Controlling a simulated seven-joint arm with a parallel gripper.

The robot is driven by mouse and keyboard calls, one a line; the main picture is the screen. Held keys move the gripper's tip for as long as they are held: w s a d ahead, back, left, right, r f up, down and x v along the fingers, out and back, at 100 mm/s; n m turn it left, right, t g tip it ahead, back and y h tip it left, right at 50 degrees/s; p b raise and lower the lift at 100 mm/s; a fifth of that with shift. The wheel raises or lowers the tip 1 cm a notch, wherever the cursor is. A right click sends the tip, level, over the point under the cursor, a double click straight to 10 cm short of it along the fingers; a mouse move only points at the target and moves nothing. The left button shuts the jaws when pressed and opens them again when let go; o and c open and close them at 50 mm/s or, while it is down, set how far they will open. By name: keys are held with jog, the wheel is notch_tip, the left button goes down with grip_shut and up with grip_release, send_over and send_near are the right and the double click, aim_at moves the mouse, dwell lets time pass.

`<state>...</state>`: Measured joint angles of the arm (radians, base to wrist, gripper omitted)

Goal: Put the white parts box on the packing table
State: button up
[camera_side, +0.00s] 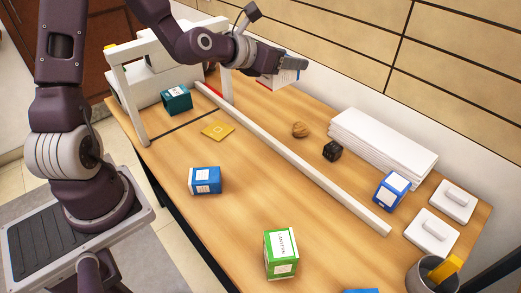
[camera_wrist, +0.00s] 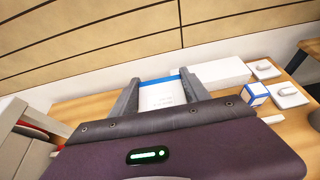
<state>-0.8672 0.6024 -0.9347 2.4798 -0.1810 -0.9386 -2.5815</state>
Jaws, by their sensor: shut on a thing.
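The white parts box (camera_side: 284,79) is in my gripper (camera_side: 296,64), held in the air above the back of the wooden table (camera_side: 245,185). It shows a white face with a red edge in the side view. In the wrist view the white box (camera_wrist: 161,96), with a blue top edge, sits between the two fingers of my gripper (camera_wrist: 161,79). The fingers are shut on its sides. Its lower part is hidden behind the gripper body. I cannot tell whether the wooden table is the packing table.
A long white bar (camera_side: 300,160) runs across the table, beside a white gate frame (camera_side: 117,80). Teal (camera_side: 176,98), blue (camera_side: 205,180) and green (camera_side: 281,252) boxes stand in front.

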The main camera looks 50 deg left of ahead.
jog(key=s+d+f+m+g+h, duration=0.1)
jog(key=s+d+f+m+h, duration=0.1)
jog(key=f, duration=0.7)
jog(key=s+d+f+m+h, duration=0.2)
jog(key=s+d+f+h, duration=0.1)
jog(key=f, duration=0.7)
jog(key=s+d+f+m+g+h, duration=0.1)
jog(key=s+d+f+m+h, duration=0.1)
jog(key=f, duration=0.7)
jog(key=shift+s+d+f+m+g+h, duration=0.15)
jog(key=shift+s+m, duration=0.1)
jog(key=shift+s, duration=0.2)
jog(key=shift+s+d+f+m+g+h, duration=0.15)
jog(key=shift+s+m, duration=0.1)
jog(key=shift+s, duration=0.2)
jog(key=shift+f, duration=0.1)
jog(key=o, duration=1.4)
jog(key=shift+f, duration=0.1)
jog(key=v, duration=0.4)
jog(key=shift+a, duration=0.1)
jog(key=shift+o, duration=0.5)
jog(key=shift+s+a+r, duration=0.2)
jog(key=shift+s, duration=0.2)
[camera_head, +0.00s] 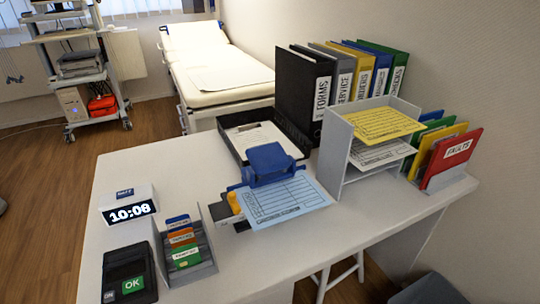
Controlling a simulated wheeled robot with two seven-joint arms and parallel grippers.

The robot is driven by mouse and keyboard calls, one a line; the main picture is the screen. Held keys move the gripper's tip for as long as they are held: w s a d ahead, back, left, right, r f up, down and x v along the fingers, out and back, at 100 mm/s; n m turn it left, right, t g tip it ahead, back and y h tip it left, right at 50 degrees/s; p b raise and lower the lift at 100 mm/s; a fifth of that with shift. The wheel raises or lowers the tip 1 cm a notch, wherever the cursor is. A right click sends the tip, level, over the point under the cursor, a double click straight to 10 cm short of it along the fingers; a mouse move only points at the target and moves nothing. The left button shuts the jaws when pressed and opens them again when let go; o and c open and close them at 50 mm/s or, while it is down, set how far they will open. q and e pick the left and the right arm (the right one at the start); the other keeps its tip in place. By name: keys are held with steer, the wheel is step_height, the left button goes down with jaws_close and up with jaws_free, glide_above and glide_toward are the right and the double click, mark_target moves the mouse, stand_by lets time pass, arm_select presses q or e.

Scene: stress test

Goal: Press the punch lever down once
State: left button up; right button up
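The punch (269,161) stands near the middle of the white desk. Its blue lever forms the top and looks raised. A light blue printed sheet (287,201) lies at the punch's front side, with its back edge at or under the punch. I cannot tell how far the sheet reaches in. A small orange-yellow part (234,203) shows at the punch's left side, by a grey base. Neither of my grippers is in the head view.
A digital clock (129,208), a card holder (186,251) and a black terminal (129,274) stand left on the desk (290,258). A black tray with a clipboard (259,134) sits behind the punch. A paper rack (344,152), binders (303,83) and a folder stand (450,184) are right.

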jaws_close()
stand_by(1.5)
::::::
TASK REQUIREMENTS => Copy out the lines from the line containing "Controlling a simulated wheeled" to the end of the listing above, without alteration.

RESULT BELOW =>
Controlling a simulated wheeled robot with two seven-joint arms and parallel grippers.

The robot is driven by mouse and keyboard calls, one a line; the main picture is the screen. Held keys move the gripper's tip for as long as they are held: w s a d ahead, back, left, right, r f up, down and x v along the fingers, out and back, at 100 mm/s; n m turn it left, right, t g tip it ahead, back and y h tip it left, right at 50 degrees/s; p b raise and lower the lift at 100 mm/s; a fifth of that with shift. The wheel raises or lowers the tip 1 cm a notch, wherever the cursor is. A right click sends the tip, level, over the point under the cursor, a double click straight to 10 cm short of it along the fingers; a mouse move only points at the target and moves nothing. The left button shuts the jaws when pressed and opens them again when let go; o and c open and close them at 50 mm/s or, while it is down, set how far they will open. q and e pick the left and the right arm (the right one at the start); the other keeps its tip in place. By name: keys are held with steer, the wheel is step_height, the left button goes down with jaws_close and up with jaws_free, glide_above and glide_toward are the right and the double click, mark_target moves the mouse, stand_by lets time pass, arm_select presses q or e.

Scene: stress test

Goal: Press the punch lever down once
State: left button up; right button up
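The punch (269,161) stands near the middle of the white desk. Its blue lever forms the top and looks raised. A light blue printed sheet (287,201) lies at the punch's front side, with its back edge at or under the punch. I cannot tell how far the sheet reaches in. A small orange-yellow part (234,203) shows at the punch's left side, by a grey base. Neither of my grippers is in the head view.
A digital clock (129,208), a card holder (186,251) and a black terminal (129,274) stand left on the desk (290,258). A black tray with a clipboard (259,134) sits behind the punch. A paper rack (344,152), binders (303,83) and a folder stand (450,184) are right.

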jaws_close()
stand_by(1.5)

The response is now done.